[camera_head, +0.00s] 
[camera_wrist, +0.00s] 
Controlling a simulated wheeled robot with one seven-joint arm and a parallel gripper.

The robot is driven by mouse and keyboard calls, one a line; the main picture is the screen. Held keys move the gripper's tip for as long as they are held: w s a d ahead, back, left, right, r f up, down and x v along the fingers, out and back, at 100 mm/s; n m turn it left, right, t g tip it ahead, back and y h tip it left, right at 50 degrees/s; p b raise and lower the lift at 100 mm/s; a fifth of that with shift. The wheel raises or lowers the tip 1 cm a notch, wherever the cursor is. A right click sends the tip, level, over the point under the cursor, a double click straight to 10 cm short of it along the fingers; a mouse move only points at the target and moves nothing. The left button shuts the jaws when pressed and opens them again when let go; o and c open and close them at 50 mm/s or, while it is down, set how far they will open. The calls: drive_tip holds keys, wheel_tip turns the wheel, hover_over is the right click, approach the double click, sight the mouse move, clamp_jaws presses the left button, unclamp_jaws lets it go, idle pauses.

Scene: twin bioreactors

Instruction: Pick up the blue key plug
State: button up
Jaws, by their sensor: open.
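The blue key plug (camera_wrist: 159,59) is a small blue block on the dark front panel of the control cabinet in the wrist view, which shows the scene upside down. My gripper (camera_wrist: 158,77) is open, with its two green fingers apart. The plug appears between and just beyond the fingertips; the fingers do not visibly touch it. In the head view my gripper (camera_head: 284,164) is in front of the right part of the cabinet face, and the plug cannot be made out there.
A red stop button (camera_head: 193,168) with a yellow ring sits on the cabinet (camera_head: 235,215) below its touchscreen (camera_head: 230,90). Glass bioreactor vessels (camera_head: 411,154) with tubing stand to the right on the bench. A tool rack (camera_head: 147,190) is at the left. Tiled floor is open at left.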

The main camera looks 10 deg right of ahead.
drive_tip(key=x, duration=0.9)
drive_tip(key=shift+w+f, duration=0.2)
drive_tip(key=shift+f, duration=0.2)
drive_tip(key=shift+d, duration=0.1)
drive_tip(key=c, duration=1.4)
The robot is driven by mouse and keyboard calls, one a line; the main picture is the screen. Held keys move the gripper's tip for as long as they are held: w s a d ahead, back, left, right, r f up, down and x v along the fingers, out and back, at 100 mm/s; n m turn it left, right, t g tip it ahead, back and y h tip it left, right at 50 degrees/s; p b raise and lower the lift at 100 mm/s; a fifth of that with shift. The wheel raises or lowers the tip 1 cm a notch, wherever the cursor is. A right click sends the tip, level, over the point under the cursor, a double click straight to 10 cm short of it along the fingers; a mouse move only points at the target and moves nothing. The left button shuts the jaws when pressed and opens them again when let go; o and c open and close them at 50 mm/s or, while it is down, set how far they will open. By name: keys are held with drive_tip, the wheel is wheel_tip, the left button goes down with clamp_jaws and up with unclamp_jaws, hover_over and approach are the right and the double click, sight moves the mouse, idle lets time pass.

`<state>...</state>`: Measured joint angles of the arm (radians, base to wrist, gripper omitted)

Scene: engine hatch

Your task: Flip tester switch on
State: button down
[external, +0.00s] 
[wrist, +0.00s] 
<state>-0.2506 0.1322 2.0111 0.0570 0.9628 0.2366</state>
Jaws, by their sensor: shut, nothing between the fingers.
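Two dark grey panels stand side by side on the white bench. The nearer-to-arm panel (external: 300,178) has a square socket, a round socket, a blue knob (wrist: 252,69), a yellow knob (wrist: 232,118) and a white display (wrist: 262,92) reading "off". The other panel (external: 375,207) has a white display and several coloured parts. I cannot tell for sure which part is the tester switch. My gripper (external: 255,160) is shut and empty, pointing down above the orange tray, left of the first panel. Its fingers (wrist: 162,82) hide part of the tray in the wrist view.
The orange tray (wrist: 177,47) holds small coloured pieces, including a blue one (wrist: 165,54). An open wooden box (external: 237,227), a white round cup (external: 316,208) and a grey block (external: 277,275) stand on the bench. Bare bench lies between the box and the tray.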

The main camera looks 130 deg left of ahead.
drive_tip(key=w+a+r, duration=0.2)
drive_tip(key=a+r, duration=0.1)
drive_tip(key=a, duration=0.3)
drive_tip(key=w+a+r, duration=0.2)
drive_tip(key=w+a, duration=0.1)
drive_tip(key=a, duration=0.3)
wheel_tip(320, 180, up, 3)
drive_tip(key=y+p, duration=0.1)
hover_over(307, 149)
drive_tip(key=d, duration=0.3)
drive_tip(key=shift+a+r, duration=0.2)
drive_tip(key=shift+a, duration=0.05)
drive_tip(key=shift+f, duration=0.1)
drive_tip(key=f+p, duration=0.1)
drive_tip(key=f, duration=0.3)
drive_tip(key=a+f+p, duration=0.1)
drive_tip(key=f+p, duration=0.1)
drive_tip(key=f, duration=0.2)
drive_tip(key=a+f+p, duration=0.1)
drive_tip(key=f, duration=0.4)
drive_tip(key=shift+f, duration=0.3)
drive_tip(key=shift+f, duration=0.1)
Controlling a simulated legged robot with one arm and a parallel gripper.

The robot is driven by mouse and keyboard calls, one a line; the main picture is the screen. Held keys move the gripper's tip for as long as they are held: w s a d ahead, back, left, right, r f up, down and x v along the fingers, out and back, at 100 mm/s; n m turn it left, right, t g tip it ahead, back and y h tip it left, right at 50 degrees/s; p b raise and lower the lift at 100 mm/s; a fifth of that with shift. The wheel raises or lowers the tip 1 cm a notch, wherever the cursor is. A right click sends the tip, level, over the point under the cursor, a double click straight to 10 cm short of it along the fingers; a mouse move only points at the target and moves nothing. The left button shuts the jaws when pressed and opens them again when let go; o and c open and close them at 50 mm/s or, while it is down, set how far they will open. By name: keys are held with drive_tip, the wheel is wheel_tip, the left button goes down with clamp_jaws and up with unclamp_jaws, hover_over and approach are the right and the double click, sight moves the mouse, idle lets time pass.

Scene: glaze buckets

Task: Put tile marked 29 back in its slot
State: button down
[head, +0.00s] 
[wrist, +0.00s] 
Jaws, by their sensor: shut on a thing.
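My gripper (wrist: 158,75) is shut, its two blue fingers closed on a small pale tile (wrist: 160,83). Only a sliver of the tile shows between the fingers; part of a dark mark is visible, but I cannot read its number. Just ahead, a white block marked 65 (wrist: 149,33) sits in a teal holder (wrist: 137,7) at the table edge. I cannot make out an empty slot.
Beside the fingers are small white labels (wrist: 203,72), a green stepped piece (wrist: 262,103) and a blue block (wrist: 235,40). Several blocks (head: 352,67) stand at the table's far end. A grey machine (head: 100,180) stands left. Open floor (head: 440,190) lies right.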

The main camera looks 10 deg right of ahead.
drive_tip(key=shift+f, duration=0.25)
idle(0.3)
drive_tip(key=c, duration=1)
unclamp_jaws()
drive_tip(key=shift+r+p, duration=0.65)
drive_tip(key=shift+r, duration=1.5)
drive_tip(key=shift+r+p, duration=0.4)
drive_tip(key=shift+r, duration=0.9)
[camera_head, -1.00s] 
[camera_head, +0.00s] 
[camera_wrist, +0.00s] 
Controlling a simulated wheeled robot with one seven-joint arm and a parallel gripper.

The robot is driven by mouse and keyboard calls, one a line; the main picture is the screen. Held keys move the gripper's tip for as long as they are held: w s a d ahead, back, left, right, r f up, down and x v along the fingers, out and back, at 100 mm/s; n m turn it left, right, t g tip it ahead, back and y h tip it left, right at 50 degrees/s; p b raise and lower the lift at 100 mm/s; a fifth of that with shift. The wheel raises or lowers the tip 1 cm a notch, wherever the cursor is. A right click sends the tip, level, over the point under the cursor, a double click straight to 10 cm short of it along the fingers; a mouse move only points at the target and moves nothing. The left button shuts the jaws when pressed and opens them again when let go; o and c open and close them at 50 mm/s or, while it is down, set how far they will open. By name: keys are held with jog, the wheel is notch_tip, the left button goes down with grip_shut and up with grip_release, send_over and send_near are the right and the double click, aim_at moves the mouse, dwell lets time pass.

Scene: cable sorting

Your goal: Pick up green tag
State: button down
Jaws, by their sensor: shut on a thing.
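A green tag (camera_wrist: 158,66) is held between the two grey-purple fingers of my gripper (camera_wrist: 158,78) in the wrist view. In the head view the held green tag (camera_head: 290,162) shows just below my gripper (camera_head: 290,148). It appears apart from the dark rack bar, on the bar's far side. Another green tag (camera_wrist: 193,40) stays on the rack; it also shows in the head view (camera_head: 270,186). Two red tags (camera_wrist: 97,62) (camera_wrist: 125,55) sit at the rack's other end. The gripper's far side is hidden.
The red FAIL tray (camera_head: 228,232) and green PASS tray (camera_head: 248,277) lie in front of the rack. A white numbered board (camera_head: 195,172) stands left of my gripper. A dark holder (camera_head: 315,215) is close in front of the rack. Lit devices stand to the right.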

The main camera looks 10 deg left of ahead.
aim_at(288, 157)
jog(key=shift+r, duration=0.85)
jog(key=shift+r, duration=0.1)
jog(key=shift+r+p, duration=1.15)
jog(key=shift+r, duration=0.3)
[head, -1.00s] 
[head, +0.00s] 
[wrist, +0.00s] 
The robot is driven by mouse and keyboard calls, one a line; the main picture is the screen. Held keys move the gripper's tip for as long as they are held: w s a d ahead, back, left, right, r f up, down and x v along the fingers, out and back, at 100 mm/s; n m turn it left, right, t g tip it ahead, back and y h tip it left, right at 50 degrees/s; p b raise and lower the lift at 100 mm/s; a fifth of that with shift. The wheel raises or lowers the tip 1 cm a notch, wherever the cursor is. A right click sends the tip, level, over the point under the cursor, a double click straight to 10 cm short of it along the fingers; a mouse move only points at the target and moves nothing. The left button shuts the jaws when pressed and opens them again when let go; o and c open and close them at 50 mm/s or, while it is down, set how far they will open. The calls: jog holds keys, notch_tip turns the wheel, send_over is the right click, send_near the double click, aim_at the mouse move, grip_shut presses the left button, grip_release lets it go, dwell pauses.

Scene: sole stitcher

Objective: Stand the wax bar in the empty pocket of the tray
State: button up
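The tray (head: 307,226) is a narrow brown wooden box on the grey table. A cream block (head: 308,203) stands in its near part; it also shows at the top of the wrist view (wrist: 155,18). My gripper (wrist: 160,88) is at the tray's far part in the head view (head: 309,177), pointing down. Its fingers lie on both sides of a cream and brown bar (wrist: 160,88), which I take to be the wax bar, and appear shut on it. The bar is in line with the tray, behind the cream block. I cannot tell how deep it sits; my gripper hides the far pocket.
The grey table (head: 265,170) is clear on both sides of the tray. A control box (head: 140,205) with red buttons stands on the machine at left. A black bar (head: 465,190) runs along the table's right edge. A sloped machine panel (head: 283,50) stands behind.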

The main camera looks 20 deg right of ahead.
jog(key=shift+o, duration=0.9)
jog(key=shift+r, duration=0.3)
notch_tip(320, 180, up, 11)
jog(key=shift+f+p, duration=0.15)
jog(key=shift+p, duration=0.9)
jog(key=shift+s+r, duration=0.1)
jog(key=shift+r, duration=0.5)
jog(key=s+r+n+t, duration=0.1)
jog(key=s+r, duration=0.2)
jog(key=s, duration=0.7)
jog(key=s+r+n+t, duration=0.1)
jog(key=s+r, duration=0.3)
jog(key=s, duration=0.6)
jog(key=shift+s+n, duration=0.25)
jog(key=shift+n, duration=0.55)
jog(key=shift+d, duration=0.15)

·····

Above are records; repeat only the lines starting at the line with "The main camera looks 130 deg left of ahead." and ending at the line with "Controlling a simulated legged", exactly as they appear, both included.

The main camera looks 130 deg left of ahead.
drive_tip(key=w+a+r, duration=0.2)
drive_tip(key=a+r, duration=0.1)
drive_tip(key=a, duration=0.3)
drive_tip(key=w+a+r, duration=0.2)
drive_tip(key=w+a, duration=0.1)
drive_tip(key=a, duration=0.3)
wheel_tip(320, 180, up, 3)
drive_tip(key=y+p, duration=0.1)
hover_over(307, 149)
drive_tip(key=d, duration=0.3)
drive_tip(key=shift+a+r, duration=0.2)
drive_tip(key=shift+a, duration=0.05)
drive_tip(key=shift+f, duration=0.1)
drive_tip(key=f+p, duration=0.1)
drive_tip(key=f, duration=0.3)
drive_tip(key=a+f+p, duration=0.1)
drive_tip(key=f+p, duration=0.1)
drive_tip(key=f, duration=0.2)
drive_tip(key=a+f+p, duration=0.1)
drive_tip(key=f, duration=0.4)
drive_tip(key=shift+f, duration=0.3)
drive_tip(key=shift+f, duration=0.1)
Controlling a simulated legged robot with one arm and a parallel gripper.

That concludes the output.